This paper by Hinze & Paterson discusses the use of 'nested datatypes' to implement 2-3 trees, but in a way that uses the type system to automatically handle the invariants. A blog post from Mark Chu-Carroll is a bit easier to follow. Here's his example of a sequence encoded as a 2-3 tree (in Haskell):
data Tree t = Zero t | Succ (Tree (Node t))
data Node s = Node2 s s | Node3 s s s
Each level of the tree contains sub-trees that are 'one less' via the numeric encoding scheme.

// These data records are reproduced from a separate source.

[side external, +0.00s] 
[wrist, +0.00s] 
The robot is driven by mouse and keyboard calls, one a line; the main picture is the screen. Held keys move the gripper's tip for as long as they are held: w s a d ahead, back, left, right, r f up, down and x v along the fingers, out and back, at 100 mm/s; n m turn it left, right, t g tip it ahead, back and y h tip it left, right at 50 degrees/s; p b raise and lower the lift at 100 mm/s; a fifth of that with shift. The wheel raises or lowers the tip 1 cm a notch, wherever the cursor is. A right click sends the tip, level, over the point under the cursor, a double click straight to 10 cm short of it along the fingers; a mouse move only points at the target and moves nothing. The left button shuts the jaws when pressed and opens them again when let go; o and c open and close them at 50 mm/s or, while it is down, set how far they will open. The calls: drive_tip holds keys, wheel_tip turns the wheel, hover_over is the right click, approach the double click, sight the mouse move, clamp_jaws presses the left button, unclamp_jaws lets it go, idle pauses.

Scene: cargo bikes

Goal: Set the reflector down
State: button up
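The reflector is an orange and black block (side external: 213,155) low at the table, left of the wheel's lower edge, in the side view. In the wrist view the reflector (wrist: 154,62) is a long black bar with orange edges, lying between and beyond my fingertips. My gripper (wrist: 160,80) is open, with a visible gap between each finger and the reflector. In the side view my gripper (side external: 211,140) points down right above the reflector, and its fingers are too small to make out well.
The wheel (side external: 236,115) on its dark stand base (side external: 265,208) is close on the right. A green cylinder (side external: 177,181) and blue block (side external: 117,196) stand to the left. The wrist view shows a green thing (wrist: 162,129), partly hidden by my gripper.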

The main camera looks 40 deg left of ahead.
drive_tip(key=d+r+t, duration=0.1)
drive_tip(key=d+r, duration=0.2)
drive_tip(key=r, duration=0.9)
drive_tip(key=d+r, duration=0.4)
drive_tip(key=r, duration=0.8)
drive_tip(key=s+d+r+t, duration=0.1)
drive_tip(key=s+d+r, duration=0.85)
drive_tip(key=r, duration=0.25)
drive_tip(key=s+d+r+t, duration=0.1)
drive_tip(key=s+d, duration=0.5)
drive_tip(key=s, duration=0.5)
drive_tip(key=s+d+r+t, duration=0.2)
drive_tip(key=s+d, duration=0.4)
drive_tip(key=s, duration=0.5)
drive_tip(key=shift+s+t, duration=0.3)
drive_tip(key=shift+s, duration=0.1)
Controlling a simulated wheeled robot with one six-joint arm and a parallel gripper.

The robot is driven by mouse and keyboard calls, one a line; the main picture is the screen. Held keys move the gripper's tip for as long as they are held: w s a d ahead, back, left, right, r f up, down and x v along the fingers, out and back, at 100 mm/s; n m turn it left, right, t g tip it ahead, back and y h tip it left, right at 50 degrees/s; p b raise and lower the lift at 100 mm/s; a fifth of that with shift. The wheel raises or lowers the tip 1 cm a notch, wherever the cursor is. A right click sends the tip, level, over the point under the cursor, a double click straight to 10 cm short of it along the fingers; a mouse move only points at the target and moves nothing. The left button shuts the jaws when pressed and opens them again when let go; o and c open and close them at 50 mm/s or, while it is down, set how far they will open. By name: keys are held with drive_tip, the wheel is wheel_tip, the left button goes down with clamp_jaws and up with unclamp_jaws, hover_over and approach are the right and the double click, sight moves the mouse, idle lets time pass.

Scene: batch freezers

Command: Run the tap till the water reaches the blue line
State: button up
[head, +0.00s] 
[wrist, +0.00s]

This sent me back to Okasaki's book, where I'm finally starting to grok those last two chapters. This bizarre mingling of numerical encoding and data structures lights a fire in the parts of my brain dedicated to data structures. If feel as if I could automatically see the relationship between red-black trees, 2-3 trees, and binary number representations.... if only I could double my IQ.
I have this cool puzzle called the 'Spin-Out', which is actually a physical demonstration of the properties of Gray Codes. It seems to me that Gray Codes and balanced trees should be a natural fit.
Unfortunately, I can't experiment with any of these ideas in Irken (or OCaml, or SML) because the nested datatypes require polymorphic recursion.
Type inference with polymorphic recursion is undecidable. Haskell allows it only if the user provides a manual type signature. I'm guessing this is impossible (i.e., unsafe) with SML/OCaml because of the presence of assignment? Could such a feature safely be used with functions that the compiler can verify are pure?